The answer also retains a demurrer to the petition.
It is insisted by counsel for the appellant that the question of the sufficiency of the petition filed by appellant was not raised in the court below and therefore can not be raised in this court.
We are of the opinion, however, that the question was presented by the pleadings of the want of necessary allegations in the petition and that it was not necessary to call the court’s especial attention to it, or the attention of the opposite counsel.
If the court’s action in dismissing the petition on the face of the papers was correct, this court would sustain it, notwithstanding that defects were not particularly insisted upon in the court below.
The action of the trial judge should be sustained if it can be justified from the face of the papers.
But even admitting the want of allegation of the statutory notice in the petition was cured by the answer, we think that the evidence fails to show that the appellees owed Hinds anything after the acceptance of the two orders named, deducting the damages which appellees sustained on account of the failure of Hinds to perform the contract of building the house in a good, workmanlike manner, and in not completing it in the time required by the contract.
Appellees have the right to deduct such damages against the contract price, even as against the material-man.

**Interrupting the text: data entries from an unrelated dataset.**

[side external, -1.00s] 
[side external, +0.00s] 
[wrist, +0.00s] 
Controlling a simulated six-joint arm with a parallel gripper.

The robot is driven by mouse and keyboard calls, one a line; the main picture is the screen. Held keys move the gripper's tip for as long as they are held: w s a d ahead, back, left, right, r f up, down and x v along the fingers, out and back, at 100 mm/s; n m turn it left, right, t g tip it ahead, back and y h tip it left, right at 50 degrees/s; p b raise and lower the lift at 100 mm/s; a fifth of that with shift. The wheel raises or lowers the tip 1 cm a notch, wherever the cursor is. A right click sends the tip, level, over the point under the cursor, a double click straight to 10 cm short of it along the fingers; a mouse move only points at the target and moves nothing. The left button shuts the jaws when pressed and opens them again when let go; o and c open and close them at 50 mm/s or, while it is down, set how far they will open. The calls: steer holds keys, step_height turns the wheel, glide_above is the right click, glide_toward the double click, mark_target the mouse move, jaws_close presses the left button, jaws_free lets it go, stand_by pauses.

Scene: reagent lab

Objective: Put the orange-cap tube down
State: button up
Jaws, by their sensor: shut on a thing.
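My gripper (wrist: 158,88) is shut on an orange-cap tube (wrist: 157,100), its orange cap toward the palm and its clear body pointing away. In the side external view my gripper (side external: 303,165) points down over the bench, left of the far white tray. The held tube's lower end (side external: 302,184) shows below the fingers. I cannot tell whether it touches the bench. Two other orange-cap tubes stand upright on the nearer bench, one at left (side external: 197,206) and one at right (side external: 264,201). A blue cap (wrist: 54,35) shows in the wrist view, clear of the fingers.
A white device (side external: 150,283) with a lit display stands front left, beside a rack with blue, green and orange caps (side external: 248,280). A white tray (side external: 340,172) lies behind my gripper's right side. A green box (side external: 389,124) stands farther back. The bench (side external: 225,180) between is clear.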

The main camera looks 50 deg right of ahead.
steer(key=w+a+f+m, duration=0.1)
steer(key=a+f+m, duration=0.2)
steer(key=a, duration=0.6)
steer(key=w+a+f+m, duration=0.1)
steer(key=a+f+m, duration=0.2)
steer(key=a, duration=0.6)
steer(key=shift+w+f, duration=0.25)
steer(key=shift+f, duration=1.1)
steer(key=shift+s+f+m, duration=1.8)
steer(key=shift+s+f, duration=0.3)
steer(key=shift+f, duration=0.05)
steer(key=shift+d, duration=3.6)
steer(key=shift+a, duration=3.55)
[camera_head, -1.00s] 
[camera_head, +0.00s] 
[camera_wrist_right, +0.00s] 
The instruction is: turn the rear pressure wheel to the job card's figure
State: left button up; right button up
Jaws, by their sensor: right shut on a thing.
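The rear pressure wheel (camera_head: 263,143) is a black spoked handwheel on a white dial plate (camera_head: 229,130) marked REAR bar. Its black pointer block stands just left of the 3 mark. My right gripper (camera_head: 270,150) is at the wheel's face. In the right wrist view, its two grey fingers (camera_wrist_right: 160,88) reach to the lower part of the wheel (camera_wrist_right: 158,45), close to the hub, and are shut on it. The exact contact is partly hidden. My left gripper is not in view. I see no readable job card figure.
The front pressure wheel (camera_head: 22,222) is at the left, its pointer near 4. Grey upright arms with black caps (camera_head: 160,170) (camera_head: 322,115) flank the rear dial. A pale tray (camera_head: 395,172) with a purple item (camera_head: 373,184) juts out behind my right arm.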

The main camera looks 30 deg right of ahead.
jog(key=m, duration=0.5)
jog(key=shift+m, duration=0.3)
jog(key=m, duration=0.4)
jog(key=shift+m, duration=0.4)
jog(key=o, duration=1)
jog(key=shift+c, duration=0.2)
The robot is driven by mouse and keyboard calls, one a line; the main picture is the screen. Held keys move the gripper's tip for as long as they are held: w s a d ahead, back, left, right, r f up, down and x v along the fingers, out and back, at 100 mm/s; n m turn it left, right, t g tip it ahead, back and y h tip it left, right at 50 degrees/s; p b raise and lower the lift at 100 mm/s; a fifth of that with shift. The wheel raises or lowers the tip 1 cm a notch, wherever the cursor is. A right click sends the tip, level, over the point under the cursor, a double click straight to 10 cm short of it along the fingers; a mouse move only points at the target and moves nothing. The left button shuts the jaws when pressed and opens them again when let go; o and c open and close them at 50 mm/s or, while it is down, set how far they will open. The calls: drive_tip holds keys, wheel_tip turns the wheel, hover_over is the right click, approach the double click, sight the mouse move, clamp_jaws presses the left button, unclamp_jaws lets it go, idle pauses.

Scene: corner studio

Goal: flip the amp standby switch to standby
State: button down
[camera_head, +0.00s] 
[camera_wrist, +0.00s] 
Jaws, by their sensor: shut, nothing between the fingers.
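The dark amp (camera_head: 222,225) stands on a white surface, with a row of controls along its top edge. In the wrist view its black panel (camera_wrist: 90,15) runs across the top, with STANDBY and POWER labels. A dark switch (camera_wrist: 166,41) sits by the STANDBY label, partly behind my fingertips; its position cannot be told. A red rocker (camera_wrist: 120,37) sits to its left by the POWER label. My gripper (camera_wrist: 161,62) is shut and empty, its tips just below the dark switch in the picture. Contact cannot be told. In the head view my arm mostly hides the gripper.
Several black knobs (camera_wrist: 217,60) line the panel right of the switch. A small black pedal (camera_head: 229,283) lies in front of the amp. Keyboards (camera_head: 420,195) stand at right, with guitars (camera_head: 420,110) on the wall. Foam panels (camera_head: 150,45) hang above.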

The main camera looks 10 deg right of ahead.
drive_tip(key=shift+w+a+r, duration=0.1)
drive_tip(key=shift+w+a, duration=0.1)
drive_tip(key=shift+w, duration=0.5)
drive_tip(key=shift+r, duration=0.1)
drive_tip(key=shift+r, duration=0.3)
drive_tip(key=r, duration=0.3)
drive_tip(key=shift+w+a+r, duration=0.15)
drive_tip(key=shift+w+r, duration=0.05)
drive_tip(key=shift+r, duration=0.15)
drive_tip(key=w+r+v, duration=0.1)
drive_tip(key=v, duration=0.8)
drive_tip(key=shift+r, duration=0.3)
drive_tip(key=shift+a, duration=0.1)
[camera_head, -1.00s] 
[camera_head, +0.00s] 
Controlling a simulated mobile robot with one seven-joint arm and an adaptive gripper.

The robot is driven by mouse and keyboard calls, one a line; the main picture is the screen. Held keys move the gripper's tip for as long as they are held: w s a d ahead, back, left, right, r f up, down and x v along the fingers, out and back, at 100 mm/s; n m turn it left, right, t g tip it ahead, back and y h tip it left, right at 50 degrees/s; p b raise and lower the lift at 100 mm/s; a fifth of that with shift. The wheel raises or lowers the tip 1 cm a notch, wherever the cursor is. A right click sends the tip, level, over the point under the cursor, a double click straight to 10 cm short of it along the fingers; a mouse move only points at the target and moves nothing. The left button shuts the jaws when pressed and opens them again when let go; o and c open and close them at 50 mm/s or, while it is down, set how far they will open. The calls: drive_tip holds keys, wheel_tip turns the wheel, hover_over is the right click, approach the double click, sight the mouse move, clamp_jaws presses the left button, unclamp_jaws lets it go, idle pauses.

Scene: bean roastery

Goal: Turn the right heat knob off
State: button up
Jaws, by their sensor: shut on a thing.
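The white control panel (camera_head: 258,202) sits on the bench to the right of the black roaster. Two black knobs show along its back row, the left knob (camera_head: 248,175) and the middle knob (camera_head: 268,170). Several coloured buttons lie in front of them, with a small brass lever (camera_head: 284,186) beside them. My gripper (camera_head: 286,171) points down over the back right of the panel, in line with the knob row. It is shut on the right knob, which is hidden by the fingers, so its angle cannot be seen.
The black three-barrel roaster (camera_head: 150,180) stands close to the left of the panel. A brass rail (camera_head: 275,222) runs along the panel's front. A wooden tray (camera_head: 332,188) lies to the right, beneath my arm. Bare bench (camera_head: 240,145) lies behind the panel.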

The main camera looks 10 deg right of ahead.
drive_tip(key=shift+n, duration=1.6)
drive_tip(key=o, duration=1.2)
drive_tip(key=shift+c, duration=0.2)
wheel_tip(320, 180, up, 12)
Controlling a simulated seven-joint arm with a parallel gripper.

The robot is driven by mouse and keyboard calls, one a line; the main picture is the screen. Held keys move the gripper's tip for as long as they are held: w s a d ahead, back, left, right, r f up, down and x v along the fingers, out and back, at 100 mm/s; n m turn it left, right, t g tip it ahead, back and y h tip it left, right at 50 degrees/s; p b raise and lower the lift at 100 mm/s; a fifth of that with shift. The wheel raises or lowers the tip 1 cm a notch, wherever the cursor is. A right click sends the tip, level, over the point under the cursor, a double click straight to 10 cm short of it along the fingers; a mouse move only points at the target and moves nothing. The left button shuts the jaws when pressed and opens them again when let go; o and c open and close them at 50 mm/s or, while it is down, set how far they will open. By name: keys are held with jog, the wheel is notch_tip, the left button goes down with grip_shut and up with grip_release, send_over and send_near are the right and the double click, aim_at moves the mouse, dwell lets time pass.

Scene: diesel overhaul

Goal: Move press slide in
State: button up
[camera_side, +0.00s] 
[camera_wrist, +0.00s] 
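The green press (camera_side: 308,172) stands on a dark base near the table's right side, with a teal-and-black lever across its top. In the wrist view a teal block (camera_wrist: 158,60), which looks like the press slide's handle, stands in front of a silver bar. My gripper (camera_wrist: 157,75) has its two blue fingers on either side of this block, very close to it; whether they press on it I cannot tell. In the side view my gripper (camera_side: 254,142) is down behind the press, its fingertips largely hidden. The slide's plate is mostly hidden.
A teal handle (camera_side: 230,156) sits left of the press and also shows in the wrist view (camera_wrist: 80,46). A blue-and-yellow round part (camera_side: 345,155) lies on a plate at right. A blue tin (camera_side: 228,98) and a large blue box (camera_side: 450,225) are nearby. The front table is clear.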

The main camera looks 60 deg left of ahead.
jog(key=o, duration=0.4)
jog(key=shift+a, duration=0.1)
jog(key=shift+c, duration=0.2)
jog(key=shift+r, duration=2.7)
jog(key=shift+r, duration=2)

The evidence as to whether appellees had notice, even verbally, of appellant’s claim against Hinds for material furnished for the house before the last orders were accepted by appellees, and in regard to the damages claimed by them for failure on Hinds’ part to build the house according to contract, and the consequent damages to appellee therefor, was conflicting, and without going into a critical examination of the evidence, we can say that we think that the evidence clearly sustains the contention of appellees, and that the court below was fully' justified in decreeing the dismissal of appellant’s petition. The decree of the court below is therefore affirmed.
Judge Crabtree, having tried the case in the court below, took no part in the decision here.